§ **EXERCISE INSTRUCTIONS**
Lines before the one containing "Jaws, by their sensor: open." are excluded; print that line and every line after it through the end of the material below, exactly.

§ **RECORDED INFORMATION**
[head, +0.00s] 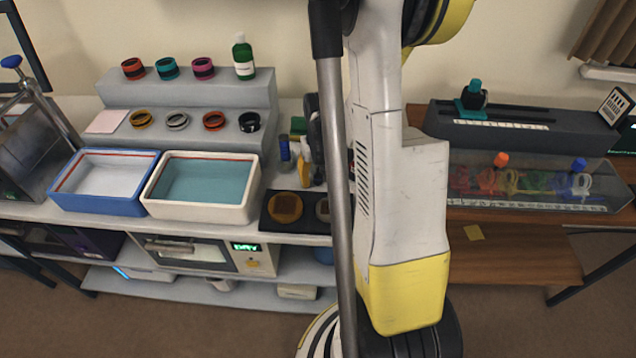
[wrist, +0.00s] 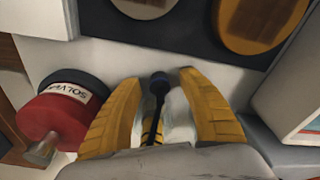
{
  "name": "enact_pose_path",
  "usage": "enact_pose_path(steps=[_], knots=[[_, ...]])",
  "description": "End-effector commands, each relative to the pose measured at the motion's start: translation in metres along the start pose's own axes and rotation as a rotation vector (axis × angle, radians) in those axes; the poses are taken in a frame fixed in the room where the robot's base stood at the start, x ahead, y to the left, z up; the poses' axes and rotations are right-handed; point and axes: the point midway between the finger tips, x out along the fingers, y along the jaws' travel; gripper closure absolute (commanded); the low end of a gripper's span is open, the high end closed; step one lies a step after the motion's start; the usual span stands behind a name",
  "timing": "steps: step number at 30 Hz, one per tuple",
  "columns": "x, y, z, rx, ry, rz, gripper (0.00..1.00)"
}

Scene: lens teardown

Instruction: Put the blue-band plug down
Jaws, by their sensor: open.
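My gripper (wrist: 152,97) is open in the wrist view, its two yellow fingers spread above a pale surface. Between them shows a slim dark item with a round blue-black head (wrist: 158,82), a thin stem and a yellow part lower down. Neither finger visibly touches its head. No blue band can be made out, so I cannot tell whether it is the blue-band plug. In the head view, a yellow finger of my gripper shows by the arm, over the left bench, beside a dark blue upright item (head: 284,149). My arm hides much of this spot.
A red container labelled SOLV (wrist: 50,115) is close left in the wrist view. A clear case (head: 530,195) stands on the right bench.

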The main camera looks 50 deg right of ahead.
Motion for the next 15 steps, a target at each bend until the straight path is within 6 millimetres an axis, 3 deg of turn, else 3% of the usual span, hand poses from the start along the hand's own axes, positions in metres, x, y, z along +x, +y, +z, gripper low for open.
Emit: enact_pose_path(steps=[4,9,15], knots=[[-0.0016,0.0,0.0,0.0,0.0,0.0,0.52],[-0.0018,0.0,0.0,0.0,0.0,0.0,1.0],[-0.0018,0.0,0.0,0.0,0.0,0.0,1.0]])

§ **ANSWER TO THIS EXERCISE**
Jaws, by their sensor: open.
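My gripper (wrist: 152,97) is open in the wrist view, its two yellow fingers spread above a pale surface. Between them shows a slim dark item with a round blue-black head (wrist: 158,82), a thin stem and a yellow part lower down. Neither finger visibly touches its head. No blue band can be made out, so I cannot tell whether it is the blue-band plug. In the head view, a yellow finger of my gripper shows by the arm, over the left bench, beside a dark blue upright item (head: 284,149). My arm hides much of this spot.
A red container labelled SOLV (wrist: 50,115) is close left in the wrist view. A clear case (head: 530,195) stands on the right bench.

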The main camera looks 50 deg right of ahead.
Motion for the next 15 steps, a target at each bend until the straight path is within 6 millimetres an axis, 3 deg of turn, else 3% of the usual span, hand poses from the start along the hand's own axes, positions in metres, x, y, z along +x, +y, +z, gripper low for open.
Emit: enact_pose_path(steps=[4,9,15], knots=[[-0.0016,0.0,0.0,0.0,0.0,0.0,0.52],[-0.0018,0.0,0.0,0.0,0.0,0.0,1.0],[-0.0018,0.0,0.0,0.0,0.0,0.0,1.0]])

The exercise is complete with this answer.